== DATA FOR PROCESSING ==
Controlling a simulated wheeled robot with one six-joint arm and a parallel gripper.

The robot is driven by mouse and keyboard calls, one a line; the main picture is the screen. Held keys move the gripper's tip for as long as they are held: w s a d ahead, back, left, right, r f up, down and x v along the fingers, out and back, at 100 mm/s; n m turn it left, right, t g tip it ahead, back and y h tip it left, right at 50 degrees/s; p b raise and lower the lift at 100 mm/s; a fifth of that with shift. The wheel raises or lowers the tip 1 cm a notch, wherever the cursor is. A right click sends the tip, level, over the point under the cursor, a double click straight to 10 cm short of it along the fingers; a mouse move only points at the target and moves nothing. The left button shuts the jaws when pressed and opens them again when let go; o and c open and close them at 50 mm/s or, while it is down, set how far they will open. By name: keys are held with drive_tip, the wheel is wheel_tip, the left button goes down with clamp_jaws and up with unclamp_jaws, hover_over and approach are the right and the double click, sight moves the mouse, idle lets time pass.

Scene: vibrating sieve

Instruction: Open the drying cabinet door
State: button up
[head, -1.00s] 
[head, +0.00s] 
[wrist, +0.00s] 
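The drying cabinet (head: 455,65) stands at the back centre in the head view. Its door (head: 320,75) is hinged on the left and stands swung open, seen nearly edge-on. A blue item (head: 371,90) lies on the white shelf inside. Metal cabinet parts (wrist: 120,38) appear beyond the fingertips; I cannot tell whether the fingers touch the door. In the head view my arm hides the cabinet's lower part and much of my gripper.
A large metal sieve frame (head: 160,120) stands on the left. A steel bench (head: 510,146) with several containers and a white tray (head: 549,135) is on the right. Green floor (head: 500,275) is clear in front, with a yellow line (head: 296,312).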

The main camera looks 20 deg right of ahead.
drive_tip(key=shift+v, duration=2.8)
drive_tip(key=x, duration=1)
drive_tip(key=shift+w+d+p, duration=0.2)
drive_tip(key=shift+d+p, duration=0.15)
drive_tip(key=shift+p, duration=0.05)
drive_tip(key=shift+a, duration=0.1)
===
== DATA FOR PROCESSING ==
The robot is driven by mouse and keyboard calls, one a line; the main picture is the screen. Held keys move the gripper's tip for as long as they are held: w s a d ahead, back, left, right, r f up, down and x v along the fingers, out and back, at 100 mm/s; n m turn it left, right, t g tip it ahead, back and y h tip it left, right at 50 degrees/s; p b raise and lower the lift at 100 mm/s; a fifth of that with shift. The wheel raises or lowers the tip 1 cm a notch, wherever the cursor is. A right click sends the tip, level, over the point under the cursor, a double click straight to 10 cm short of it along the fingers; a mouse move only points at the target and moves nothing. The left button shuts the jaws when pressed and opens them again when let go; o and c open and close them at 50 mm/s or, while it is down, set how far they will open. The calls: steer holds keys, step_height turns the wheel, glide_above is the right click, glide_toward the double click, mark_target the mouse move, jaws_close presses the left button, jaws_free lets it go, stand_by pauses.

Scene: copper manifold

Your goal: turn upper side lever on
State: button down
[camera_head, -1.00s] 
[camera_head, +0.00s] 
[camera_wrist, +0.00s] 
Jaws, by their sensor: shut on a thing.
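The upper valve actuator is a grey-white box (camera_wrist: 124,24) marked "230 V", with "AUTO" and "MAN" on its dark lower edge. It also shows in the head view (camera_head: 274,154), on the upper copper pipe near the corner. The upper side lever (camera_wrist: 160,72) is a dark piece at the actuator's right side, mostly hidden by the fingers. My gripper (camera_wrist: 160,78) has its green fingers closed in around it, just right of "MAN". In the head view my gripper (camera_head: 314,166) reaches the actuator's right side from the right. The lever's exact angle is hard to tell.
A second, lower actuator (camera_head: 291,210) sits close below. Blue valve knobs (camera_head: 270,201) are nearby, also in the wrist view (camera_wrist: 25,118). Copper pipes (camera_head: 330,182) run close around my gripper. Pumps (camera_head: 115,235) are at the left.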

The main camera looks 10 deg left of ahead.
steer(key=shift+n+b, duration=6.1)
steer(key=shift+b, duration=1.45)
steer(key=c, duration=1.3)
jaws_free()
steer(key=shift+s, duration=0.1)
===
■ PROBLEM TO WORK ON ■
Copy all lines of the material above where the string "Scene" occurs.

■ EXERCISE RESULT ■
Scene: vibrating sieve
Scene: copper manifold

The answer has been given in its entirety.